I have read in the _Book of the Persians_ an epistle written by
Ardeshir, son of Babak to his subjects declaring that the ecclesiastical
authorities were the upholders of the religion and that the warriors
were the bearers of the casque and literature, and were ornaments of the
empire and that the agriculturists were pillars of the country. (p. 15).
[In the course of the epistle there is a reference to marriage of next
of kin, the king exhorting his subjects to _tazauwa-ju-fil qarabayn_.]

[Sidenote: _Kitab Ain_ or the Pahlavi _Ain-nameh._]

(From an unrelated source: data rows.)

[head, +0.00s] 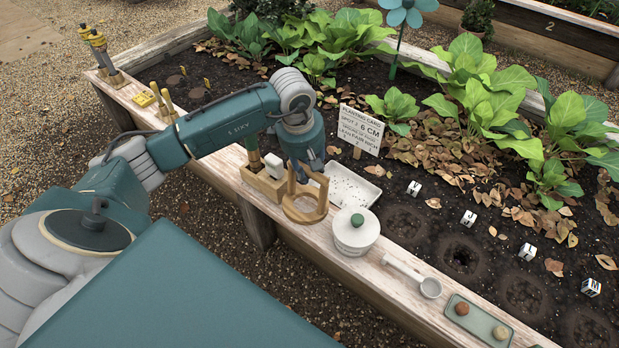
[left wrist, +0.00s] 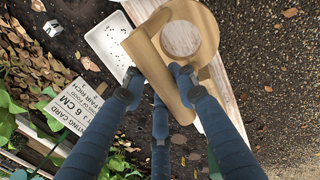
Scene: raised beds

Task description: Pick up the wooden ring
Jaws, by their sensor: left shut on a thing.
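The wooden ring (head: 304,217) is at the bench's plank edge in the head view, beside the white tray. It is light brown, with an upright wooden part rising from its flat round part. My left gripper (head: 306,177) is above it, shut on the upright part. In the left wrist view the fingers of my left gripper (left wrist: 156,82) close around the wooden bar of the ring (left wrist: 207,36), and a pale round patch shows through its opening. I cannot tell whether the ring touches the plank. My right gripper is not in view.
A white tray (head: 350,187) with dark specks lies behind the ring. A lidded white pot (head: 355,236) stands close to its right, then a scoop (head: 412,275) and a green tray (head: 478,322). A wooden block (head: 262,183) stands left. A planting card (head: 359,130) stands in the soil.

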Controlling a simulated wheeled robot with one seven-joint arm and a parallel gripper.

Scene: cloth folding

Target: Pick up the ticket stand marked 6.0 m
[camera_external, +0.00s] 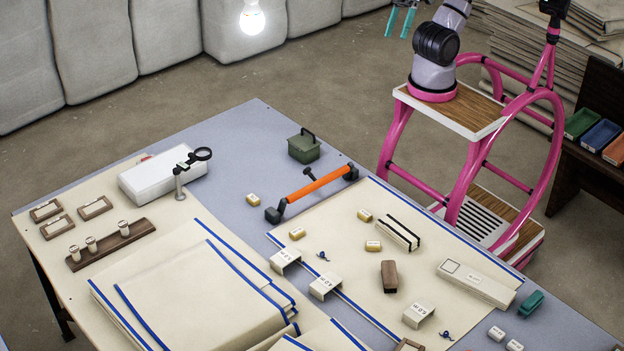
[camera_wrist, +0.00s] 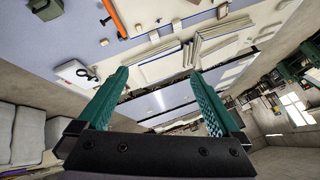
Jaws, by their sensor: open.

[Sidenote: Anushirwan's rule.]

I have read in the _Ain_ that a king of Persia said in his address to
his people: "I am only the ruler of people's bodies, not their minds;
and I govern with justice, not according to my pleasure; and I safeguard
people's property, not their secrets." Furthermore, the Persians say the
most efficient of rulers is he who draws the bodies of his subjects to
fealty to him through their hearts. When Anushirwan appointed a person
to an office he directed his secretary to leave out in the appointment
order a space of four lines so that he may fill it up with his own hand,
and when the appointment order was brought to him he would write in it
"govern the good people by love, and for the common people mix liberty
with awe and govern the proletariat with levity." (p. 15).